Output only the lines from the one holding "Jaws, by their" to the end of the data below, please, copied exactly.

→ **Dataset section**:
⟨

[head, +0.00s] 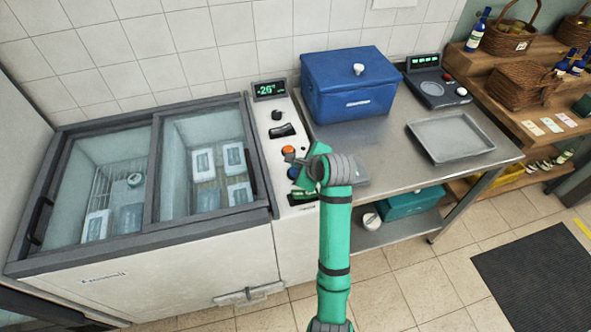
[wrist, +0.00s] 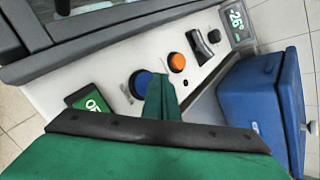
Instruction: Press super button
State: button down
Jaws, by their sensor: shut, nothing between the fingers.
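The white control panel (head: 266,128) stands at the right end of the chest freezer. It carries an orange button (wrist: 177,62) and a blue button (wrist: 140,84); no label naming either as super is readable. In the head view the orange button (head: 288,150) shows just beyond my gripper (head: 298,160), and the blue button (head: 293,173) is partly behind it. In the wrist view my green gripper (wrist: 160,98) is shut and empty, its tip just right of the blue button. I cannot tell whether it touches the panel.
The panel also has a temperature display (head: 269,90), a black rocker switch (head: 282,130) and a small green screen (wrist: 90,101). The glass-topped freezer (head: 150,240) is on the left. A blue cooler box (head: 345,90) and grey tray (head: 448,138) are on the steel table right of it.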

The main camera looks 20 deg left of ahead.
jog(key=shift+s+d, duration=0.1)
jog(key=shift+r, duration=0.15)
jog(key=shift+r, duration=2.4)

⟩

→ **Result of the task**:
Jaws, by their sensor: shut, nothing between the fingers.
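The white control panel (head: 266,128) stands at the right end of the chest freezer. It carries an orange button (wrist: 177,62) and a blue button (wrist: 140,84); no label naming either as super is readable. In the head view the orange button (head: 288,150) shows just beyond my gripper (head: 298,160), and the blue button (head: 293,173) is partly behind it. In the wrist view my green gripper (wrist: 160,98) is shut and empty, its tip just right of the blue button. I cannot tell whether it touches the panel.
The panel also has a temperature display (head: 269,90), a black rocker switch (head: 282,130) and a small green screen (wrist: 90,101). The glass-topped freezer (head: 150,240) is on the left. A blue cooler box (head: 345,90) and grey tray (head: 448,138) are on the steel table right of it.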

The main camera looks 20 deg left of ahead.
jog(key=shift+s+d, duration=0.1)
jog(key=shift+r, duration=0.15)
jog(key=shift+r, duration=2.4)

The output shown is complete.